Coles and Woolworths signs
A report ordered by the government has stopped short of recommending powers to break up Australia’s big supermarket chains. Photograph: Asanka Ratnayake/Getty Images

The architect of Australia’s revamped grocery code of conduct, Craig Emerson, has defended his decision not to recommend powers that could force the breakup of big supermarket chains for bad behaviour, describing such a penalty as “too heavy handed” and not a credible threat.

While an interim report into the code, which governs how major chains deal with suppliers and customers, has left the door open for supermarkets to be hit with significant fines, it stops short of calling for the sorts of powers called for by some competition experts.

The government has also come under political pressure from the Nationals since mid 2023 and more recently the Greens to introduce divestiture powers, to allow the competition watchdog to break up big supermarket chains for significant code breaches or for engaging in anti-competitive conduct.

Emerson, a former Labor trade minister, said his views were in keeping with those of the prime minister, who recently likened forced sales to the old Soviet Union’s command and control economy.

“It’s too heavy handed,” Emerson told Guardian Australia. “The whole idea of government regulation in my view is to be efficient and effective, and not just try to regulate everything.”

Emerson and Anthony Albanese have argued that forcing major chains to sell a store to their competitor could lead to increased market concentration.

But the opposition leader, Peter Dutton, on Monday derided the Emerson report as “a Mickey Mouse review that has been conducted by Labor”, arguing that “Emerson’s views line up with the instructions he was given by Mr Chalmers”.

Public discontent with the supermarkets has been growing as the major chains continue to lift grocery prices while recording strong profits. The farming sector has also raised concerns over the prices they are forced to accept in a sector dominated by two large supermarket chains, Coles and Woolworths.

The interim recommendations, now open to consultation, would allow the competition regulator to seek penalties for major or systemic breaches of the code of up to 10% of a supermarket’s annual turnover, which runs into the billions of dollars for major chains.

Emerson said such a large fine could be “readily averted by better behaviour”. “This would only be pursued in relation to egregious systemic behaviour, not an isolated incident,” he said.

The groceries code, which is currently voluntary, is poised to become mandatory and apply to all supermarkets with annual revenues exceeding $5bn, which includes Coles, Woolworths, Aldi and IGA owner Metcash.

Coles and Woolworths respond

A Coles spokesperson said the supermarket was committed to the objectives of the code in delivering value to its customers, while maintaining strong relationships with its suppliers.

“We will continue to work constructively as part of this review process,” the spokesperson said.

A Woolworths spokesperson said the code should apply to all major retailers operating locally, including global retail giants Amazon and Costco, as well as Australian retailers Bunnings and Chemist Warehouse, who also compete in grocery categories.
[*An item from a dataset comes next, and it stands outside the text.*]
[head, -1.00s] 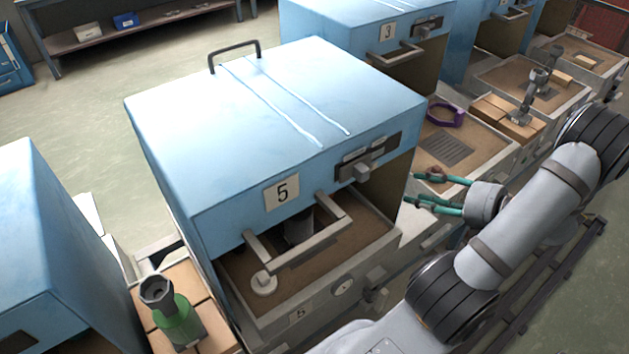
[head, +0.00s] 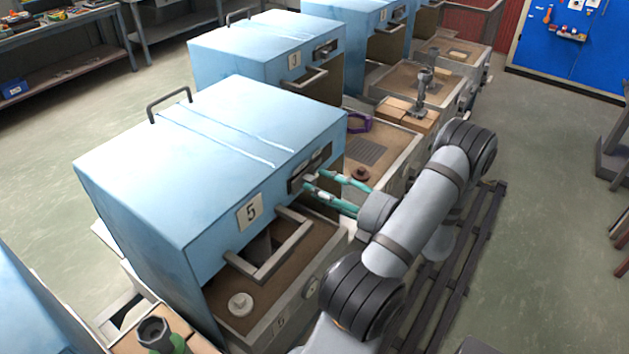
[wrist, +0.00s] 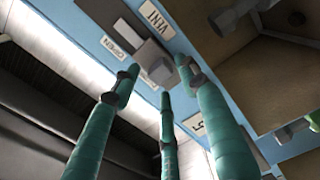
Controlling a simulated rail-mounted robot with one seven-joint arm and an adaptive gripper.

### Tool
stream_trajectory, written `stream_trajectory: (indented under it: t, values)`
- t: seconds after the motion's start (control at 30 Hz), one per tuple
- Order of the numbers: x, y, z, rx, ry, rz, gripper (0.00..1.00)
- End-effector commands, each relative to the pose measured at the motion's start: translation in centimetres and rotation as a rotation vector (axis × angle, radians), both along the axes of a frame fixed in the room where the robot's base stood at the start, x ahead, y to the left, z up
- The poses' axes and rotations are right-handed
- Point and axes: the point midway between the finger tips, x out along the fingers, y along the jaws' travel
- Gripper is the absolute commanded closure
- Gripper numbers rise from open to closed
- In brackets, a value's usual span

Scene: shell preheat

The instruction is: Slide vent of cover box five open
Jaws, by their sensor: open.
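Cover box five (head: 249,212) is a blue box with a number plate and a front handle (head: 270,262). Its vent panel (head: 322,160) is on the front face, at the upper right. The wrist view shows the vent's grey slide knob (wrist: 150,58) close up, with an OPEN label (wrist: 115,47) beside the panel and a second small label (wrist: 156,72) nearer the knob. My gripper (head: 312,182) is open, its teal fingers reaching in from the right to the vent. In the wrist view my fingertips (wrist: 160,76) are around the knob's near side; I cannot tell whether they touch it.
Below the box is a sand-coloured tray (head: 318,235) with a pale round knob (head: 240,303). Box three (head: 293,60) and its tray stand behind, with a purple ring (head: 358,122). A green-bodied tool (head: 160,335) is at the lower left.

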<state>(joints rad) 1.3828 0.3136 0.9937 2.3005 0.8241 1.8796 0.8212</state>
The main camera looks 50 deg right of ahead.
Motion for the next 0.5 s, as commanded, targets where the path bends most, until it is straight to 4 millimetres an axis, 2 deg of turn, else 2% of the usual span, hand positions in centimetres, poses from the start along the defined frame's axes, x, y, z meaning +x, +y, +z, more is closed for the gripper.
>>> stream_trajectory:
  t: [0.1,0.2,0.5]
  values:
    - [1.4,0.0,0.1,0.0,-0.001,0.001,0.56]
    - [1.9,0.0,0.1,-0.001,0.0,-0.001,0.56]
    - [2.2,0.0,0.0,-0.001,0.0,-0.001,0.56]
“We support the recommendation to retain fast and cost effective avenues for dispute resolution, for the benefit of suppliers, especially smaller ones,” the spokesperson said.
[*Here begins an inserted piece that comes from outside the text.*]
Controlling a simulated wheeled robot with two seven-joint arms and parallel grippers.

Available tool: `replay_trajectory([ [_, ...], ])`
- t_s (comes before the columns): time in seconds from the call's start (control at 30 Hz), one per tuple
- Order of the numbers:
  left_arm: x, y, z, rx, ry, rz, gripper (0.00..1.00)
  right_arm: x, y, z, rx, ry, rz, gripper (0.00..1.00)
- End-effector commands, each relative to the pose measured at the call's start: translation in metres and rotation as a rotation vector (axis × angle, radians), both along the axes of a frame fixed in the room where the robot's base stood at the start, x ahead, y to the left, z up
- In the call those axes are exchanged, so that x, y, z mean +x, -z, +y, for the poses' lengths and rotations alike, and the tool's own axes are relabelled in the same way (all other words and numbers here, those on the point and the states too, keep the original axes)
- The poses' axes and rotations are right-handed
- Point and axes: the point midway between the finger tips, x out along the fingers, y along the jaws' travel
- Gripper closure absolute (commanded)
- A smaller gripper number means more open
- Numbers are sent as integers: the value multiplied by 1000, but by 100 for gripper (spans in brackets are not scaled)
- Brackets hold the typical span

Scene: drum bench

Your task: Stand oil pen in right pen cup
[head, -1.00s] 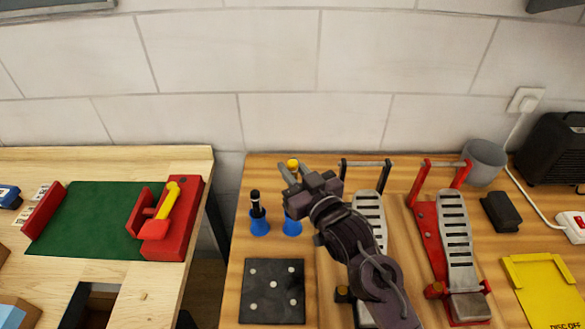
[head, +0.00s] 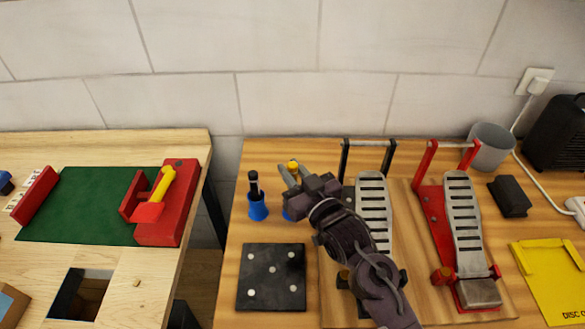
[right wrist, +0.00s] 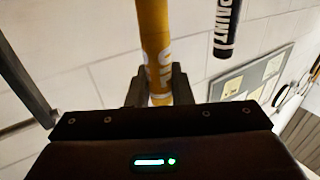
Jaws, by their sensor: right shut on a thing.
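The yellow oil pen (right wrist: 155,40) stands between the fingers of my right gripper (right wrist: 155,88), which is shut on it. In the head view the yellow top of the pen (head: 293,165) shows at the fingertips of my right gripper (head: 289,175). The blue right pen cup (head: 287,214) is just below and mostly hidden by my gripper. The pen's lower end is hidden, so I cannot tell if it is inside the cup. The blue left pen cup (head: 258,208) holds an upright black paint pen (head: 254,184), also in the right wrist view (right wrist: 228,28). My left gripper is not in view.
A black dotted pad (head: 271,278) lies in front of the cups. A black-framed pedal (head: 374,210) and a red-framed pedal (head: 463,230) stand to the right. A grey mug (head: 491,147) is at the back. A green mat (head: 85,205) is on the left table, across a gap.

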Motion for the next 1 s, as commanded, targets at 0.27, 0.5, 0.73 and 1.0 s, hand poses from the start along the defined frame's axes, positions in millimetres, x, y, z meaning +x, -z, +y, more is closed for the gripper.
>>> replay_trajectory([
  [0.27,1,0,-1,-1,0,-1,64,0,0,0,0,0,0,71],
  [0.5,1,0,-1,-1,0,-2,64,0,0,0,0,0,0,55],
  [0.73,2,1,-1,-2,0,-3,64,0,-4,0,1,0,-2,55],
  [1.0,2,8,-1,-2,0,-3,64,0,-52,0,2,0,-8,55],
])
In its submission to the Emerson-led review made public on Monday, Woolworths said small to medium suppliers should be the primary beneficiaries of a revamped code.

“Large suppliers are often robust cost price negotiators and may, in some cases, withhold the supply of products as part of the negotiation,” said the submission, which attributed the bulk of cost price increases last financial year to large suppliers.
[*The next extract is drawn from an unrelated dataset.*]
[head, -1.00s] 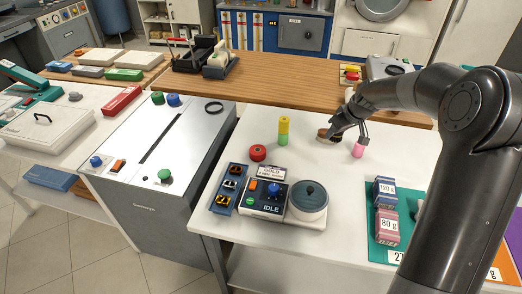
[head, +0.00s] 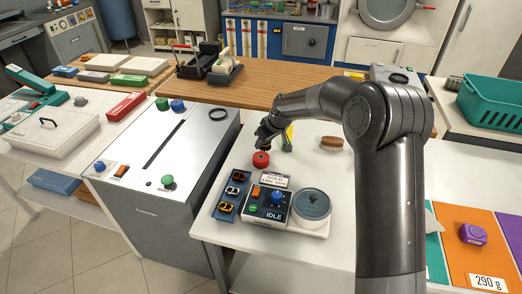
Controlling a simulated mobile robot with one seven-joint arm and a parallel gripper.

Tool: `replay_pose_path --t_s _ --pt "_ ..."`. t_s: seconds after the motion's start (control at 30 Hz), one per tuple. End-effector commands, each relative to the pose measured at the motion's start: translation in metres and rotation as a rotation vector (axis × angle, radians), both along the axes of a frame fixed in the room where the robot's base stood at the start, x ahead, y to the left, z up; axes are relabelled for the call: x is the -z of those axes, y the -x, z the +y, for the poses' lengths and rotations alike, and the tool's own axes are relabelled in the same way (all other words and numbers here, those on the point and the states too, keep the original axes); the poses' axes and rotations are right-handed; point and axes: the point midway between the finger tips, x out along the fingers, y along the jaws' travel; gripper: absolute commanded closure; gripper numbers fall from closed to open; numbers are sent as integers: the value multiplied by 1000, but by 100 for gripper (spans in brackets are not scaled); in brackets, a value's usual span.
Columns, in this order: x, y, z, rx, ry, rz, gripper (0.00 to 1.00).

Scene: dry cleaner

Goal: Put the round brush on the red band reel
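The red band reel (head: 261,160) lies on the white table, behind the control box. A brown brush with a pale lower edge (head: 332,143) rests on the same table, right of the yellow and green stack; I take it for the round brush, though its shape is small and partly unclear. My gripper (head: 264,143) points down just above the reel, apart from the brush. Its fingers are dark and small, so I cannot tell whether they are open, hold something or touch the reel.
The yellow and green stack (head: 287,146) stands close right of my gripper, partly behind my arm. In front are a blue tray of clips (head: 229,195), the IDLE control box (head: 268,207) and a round lidded pot (head: 311,204). Bare table lies around the brown brush.

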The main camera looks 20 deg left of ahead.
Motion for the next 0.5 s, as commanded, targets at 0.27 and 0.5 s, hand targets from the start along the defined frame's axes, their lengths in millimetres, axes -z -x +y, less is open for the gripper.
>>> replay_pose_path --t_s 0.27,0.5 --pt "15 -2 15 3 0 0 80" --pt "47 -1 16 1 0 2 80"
The treasurer, Jim Chalmers, told reporters in Canberra on Monday that the government was “interested in progressing” Emerson’s recommendations “subject to a few weeks of genuine consultation”.

While Dutton has also warned of “market domination” by the grocery duopoly, the Liberals and the Coalition are yet to finalise their policy on forced divestiture.

Dutton told reporters that the government was at odds with the competition watchdog, which believes “the divestiture power will be a handy tool in the toolbox”.

Earlier, the shadow home affairs minister, James Paterson, said the Coalition had been very clear it wants to have a “targeted divestment power” with “strong safeguards, but will also deal with this issue of consumers being abused by the market power of the supermarkets”.

Chalmers contrasted the government’s “considered, methodical approach” to the Coalition’s uncertain position, citing comments from shadow finance minister Jane Hume earlier on Monday that there was “always concern with divestiture powers whether they will actually decrease prices”.

Chalmers said there are “much higher priorities” and forced divestiture is “not something that we have been exploring”. The treasurer also confirmed substantial changes to the mergers regime would be announced this week.

The assistant minister for competition, Andrew Leigh, said past reviews didn’t recommend divestiture powers, which are also opposed by the National Farmers’ Federation and the Australian Council of Trade Unions.

Leigh accused the Nationals of being “tigers in opposition, but kittens in the cabinet”, because they settled for a voluntary code of conduct in the Coalition’s decade in office.